• _Aim_: Within the listing below, locate all lines containing the word "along". Copy each one.

/---

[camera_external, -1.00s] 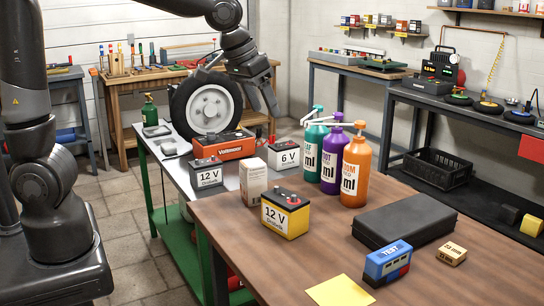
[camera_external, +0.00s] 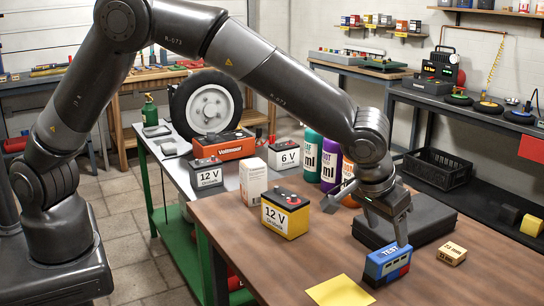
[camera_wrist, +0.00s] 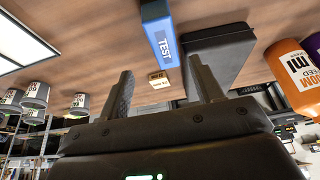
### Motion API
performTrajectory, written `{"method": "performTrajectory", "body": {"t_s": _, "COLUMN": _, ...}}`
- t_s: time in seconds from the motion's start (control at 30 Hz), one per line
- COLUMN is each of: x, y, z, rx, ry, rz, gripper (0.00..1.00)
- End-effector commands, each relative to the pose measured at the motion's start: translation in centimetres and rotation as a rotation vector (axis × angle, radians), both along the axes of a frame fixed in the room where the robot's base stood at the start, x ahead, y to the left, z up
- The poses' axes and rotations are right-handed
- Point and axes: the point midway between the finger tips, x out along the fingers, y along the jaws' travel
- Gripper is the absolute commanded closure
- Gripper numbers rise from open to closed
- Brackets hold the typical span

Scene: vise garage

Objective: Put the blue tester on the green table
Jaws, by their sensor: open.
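The blue tester (camera_external: 385,266), a small blue block with a white band and a red part, sits on the brown wooden table near its front right. My gripper (camera_external: 366,225) is open and empty, just above and behind the tester, with one finger near its top; I cannot tell if they touch. In the wrist view the tester (camera_wrist: 160,36) lies beyond the fingertips of my gripper (camera_wrist: 162,68). The green table (camera_external: 175,166), with a grey top and green frame, stands left of the wooden table.
A black case (camera_external: 432,222) lies behind the tester, a small box (camera_external: 452,254) to its right and a yellow sheet (camera_external: 340,291) to its left. A yellow battery (camera_external: 286,216) and bottles (camera_external: 312,158) stand further left and back. Batteries and a red Voltmaster box (camera_external: 222,145) occupy the green table.

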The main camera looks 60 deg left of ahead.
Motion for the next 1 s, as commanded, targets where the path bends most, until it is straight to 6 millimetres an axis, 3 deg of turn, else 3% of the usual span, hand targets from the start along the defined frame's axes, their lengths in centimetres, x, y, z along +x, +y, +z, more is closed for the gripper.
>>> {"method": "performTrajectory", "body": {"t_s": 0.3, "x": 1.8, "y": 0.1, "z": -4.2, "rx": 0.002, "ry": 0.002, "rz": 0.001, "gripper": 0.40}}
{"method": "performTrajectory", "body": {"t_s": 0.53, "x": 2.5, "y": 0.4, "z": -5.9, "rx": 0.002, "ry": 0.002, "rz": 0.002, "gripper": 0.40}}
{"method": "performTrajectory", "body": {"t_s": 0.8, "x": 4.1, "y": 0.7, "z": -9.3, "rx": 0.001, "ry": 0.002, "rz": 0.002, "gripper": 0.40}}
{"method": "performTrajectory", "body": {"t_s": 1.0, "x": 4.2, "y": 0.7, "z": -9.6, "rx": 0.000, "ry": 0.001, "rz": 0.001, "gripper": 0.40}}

\---

• _Response_:
- End-effector commands, each relative to the pose measured at the motion's start: translation in centimetres and rotation as a rotation vector (axis × angle, radians), both along the axes of a frame fixed in the room where the robot's base stood at the start, x ahead, y to the left, z up
- Point and axes: the point midway between the finger tips, x out along the fingers, y along the jaws' travel
Motion for the next 1 s, as commanded, targets where the path bends most, until it is straight to 6 millimetres an axis, 3 deg of turn, else 3% of the usual span, hand targets from the start along the defined frame's axes, their lengths in centimetres, x, y, z along +x, +y, +z, more is closed for the gripper.

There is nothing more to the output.